Articles
28 October 2019

FX positioning: The awaited correction in GBP shorts

GBP net shorts reduced by 7% (as a % of open interest) but we see room for further declines as limited from here due to the (likely) early UK election uncertainty. CAD recorded the largest increase in long positioning among the G10 currencies last week, cementing its position of the outperformer in the commodity FX space. JPY diverged, with net shorts rising

GBP finally showing a more meaningful correction

GBP net shorts finally showed a more material level of correction, declining from 30% net shorts (as % of open interest) to 23% (Figure 1). However, with the rising probability of an early UK parliamentary election this December, we view limited upside to GBP from here as:

  1. the Brexit Withdrawal Agreement Bill is unlikely to be translated into law in parliament.
  2. the uncertainty associated with early elections.

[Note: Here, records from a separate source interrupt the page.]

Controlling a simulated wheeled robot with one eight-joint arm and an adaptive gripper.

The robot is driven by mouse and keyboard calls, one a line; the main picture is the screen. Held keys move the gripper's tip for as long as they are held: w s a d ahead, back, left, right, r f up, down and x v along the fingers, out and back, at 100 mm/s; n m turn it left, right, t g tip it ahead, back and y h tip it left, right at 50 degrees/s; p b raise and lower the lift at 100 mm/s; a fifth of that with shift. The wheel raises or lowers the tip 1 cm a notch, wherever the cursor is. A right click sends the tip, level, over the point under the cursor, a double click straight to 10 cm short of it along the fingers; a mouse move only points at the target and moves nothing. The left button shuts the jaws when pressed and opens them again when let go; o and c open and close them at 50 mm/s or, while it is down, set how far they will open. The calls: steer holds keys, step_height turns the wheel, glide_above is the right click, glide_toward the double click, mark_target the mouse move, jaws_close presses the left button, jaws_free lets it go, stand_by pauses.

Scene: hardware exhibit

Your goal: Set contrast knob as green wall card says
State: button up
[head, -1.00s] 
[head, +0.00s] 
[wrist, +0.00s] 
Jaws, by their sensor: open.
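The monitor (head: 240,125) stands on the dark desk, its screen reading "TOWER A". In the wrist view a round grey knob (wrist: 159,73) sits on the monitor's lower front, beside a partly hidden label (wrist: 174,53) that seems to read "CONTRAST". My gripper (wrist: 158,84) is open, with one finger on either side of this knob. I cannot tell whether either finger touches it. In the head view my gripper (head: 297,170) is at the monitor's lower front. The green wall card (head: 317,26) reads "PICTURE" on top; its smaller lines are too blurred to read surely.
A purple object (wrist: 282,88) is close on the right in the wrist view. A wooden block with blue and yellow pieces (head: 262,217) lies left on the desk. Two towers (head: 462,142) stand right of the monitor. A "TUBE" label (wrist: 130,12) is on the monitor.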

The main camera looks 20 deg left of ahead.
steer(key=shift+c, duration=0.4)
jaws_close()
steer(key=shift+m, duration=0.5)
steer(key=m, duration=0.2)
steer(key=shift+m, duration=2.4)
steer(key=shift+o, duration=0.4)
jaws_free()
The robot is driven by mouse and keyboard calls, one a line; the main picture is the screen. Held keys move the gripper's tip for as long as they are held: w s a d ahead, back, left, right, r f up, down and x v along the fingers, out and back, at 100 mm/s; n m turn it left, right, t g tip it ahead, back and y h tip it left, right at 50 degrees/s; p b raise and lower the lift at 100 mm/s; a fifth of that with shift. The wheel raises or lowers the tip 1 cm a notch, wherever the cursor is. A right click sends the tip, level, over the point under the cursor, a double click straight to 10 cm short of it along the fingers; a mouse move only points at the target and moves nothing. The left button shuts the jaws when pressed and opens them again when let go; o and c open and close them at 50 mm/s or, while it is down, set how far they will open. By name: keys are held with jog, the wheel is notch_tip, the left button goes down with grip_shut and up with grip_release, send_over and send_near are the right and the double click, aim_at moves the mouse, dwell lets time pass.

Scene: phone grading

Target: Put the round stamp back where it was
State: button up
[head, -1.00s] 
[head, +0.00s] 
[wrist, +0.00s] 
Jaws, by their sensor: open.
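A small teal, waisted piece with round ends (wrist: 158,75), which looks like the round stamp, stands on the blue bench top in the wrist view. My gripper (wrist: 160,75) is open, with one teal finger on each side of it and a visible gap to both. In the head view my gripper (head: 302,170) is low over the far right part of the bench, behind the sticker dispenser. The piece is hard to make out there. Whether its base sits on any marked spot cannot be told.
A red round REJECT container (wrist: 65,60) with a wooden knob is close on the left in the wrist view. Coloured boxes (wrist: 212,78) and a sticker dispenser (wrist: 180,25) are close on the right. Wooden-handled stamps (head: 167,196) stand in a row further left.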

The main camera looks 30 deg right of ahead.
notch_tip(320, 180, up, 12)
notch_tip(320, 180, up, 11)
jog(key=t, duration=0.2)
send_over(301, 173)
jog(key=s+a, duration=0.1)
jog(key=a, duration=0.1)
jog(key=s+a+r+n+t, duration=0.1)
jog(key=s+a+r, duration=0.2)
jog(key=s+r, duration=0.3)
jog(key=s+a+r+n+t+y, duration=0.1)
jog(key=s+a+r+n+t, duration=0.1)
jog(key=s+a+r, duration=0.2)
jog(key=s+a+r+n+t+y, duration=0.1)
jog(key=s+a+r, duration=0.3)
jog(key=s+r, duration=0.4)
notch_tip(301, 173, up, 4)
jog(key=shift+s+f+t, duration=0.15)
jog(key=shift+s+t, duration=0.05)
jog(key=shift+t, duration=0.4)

This probably suggests that the bulk of the correction in speculative shorts is behind us.

Figure 1: GBP finally undergoes some correction in speculative shorts

Source: CFTC
CFTC

CAD remains the darling of the speculative community

CAD recorded the largest increase in bullish positioning among the G10 currencies last week, with net longs rising by 11% to 20% as % open interest (Figure 2). CAD is currently the only G10 currency where investors are net long vs USD (as reported by the CFTC). All other currencies remain net short, particularly the CAD’s commodity peers – with NZD shorts remaining rather profound at 55%. The divergence in positioning among G10 commodity currencies is in line with our view of CAD outperformance vs AUD and NZD. We expect CAD momentum to remain solid as we head to the BoC meeting this Wednesday.

Figure 2: CAD longs rising, so too JPY shorts

Source: CFTC, ING
CFTC, ING

Some decline in EUR/USD shorts

For EUR/USD, we have also observed a reduction in speculative shorts, largely reflecting the temporary softer USD dynamics rather than a material change in investors' outlook for EUR (which in our view still remains fundamentally unattractive due to the insufficient ECB stimulus to improve eurozone growth and inflation outlooks). We continue to expect EUR/USD to return back below the 1.10 level this year.

JPY bucking the general trend

While we generally see a trend of investors curbing speculative G10 FX shorts / adding to net longs (vs USD), JPY diverged with the speculative short positioning increasing by 7%. This, in our view, reflects the rising probability that the US-China trade situation won’t get worse and the "Phase One" agreement may be reached. It also partly reflects the declining perception that the Fed will embark on a more meaningful easing cycle (at this point, only a little bit more than two full Fed 25bp rate cuts are priced in by end 2020).